実践!事業承継・自社株対策
非上場株式評価額は人によって違う【実践!事業承継・自社株対策】第3号
2019.02.15
おはようございます。税理士の北岡修一です。
事業承継・自社株対策をやっていくには、まずは自社の株式がいくらになるのか、自社株の評価額を知ることが必要になってきます。
株価がいくらであるかわからなければ、対策をするべきか、そうでないかもわかりません。
その前提として、非上場株式の評価額は、人によって違う、ということを知っておく必要があります。
非上場の株式は、上場株式のように市場で取引できるわけではありませんので、非上場株式を持つ意味は、会社を支配できるかどうかで、大きく変わってきます。
会社を支配できるかどうかは、議決権によって決まってきます。議決権の過半数を持っていれば、特別の議案でない限りは、思いどおりにすることができます。
そうなると、会社の支配権を持っていない株主にとって、株式を持っている意味は、後は配当を期待できるかどうか、ということになってきます。
そこで、非上場株式の評価は、支配株主=オーナー一族である株主(同族株主という)と、それ以外の株主で違ってくることになります。
この2種類の株主の評価は、次のようになります。
・同族株主の評価 → 原則的評価=類似業種比準価額方式または純資産価額方式、あるいはその折衷方式
・それ以外の株主の評価 → 特例的評価=配当還元評価方式
基本的には、原則的評価は高くなり、特例的評価は低くなります。
その評価方法は、後日お話ししていきます。
なお、これらの評価方法は、相続税法に付随する財産評価基本通達に基づく評価方法ですが、この方式は非上場株式の様々な場面における評価のベースとなっています。
では、同族株主とそれ以外の株主は、どのように区分するのでしょうか?
これを詳しくやると長くなりますので、基本的な部分だけお話しします。
まず、同じ同族グループ(親族等)で、議決権の30%以上保有しているグループがいる場合、そのグループは同族株主となります。

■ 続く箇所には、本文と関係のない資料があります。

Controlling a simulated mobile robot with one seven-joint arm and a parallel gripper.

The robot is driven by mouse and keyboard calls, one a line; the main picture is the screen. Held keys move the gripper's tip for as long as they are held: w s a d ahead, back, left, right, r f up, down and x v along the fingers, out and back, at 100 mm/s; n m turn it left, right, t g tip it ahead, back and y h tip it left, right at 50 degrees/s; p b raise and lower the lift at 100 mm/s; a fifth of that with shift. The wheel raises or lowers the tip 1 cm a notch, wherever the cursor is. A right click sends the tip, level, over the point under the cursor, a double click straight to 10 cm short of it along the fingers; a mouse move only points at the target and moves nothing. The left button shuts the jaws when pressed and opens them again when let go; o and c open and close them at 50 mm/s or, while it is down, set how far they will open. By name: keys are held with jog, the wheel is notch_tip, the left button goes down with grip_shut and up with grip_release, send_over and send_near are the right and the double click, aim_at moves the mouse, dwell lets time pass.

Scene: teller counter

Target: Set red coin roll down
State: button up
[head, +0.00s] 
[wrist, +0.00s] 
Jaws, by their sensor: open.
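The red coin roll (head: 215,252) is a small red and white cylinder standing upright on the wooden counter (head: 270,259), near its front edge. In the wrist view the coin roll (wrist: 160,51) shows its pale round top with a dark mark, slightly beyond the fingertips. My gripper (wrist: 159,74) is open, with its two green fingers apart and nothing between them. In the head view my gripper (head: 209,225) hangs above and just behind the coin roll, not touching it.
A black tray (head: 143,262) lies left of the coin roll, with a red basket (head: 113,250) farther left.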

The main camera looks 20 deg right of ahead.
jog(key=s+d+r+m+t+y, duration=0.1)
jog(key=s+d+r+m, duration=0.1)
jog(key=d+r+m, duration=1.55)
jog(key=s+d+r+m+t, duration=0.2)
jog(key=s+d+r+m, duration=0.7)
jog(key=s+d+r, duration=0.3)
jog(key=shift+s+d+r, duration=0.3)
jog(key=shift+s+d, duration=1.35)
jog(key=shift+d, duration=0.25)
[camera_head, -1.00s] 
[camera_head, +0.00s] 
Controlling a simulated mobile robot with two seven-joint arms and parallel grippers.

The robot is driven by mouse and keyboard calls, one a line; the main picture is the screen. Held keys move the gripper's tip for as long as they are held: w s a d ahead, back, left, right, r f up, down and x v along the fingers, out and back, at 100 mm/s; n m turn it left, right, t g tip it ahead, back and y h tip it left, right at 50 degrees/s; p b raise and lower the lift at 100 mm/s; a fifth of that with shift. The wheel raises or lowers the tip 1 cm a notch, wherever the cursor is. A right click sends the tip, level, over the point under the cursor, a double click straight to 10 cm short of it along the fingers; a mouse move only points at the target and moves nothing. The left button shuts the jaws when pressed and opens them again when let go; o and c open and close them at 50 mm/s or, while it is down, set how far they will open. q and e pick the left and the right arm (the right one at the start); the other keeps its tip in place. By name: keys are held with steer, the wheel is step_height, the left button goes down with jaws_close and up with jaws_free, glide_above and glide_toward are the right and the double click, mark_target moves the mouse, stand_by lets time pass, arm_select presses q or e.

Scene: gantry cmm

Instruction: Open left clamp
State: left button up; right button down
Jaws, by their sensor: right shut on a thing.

30%以上ですから、3つの同族グループがいる可能性がありますね。
ただし、1つの同族グループで、50%超議決権を保有しているグループがある場合は、そのグループのみが同族株主となります。
他に30%以上のグループがいたとしても、この場合は、同族株主にならない、ということですね。
上記によって、同族株主に入らなかった株主は、同族株主以外の株主となり、特例的評価=配当還元評価方式が適用されます。
では、同族株主グループに入った株主は、全員、原則的評価になるかと言えば、例外があります。
それは単独で5%以上の議決権を持っているかどうかで、変わってきます。
同族株主グループで、単独で5%以上持っている人は、原則的評価となります。
同族株主グループではあるけれども、単独で5%未満しか議決権を持っていない人は、配当還元評価方式になる可能性があります。
こことが、ちょっとややこしいところですが、5%未満の人でも、中心的な同族株主の方は、原則的評価になります。
中心的な同族株主でない方で、さらにその会社の役員でない方は、配当還元評価方式になる、ということになります。
中心的な同族株主の定義は割愛しますが、より会社の中枢に近い方ということですね。
その他、30%以上持つグループがない場合は、どうするかなど、ありますが、それは例が少ないので、ここでは割愛させていただきます。
多少、複雑な判定ではありますが、会社を支配できる方のグループに入っているかどうかで、株式の評価方法は違ってくる、ということを、まずはおわかりいただければと思います。
編集後記
早くも週末ですね。今週は連休があったため、非常に短く感じます。とは言え、この時期は確定申告に突入していく時期で、今週末はお客様回りをしようと予定しています。確定申告は個人の方なので、土日の方が却って、アポが取りやすいですね。道もすいているのでドライブがてらお客様回りをしてきます。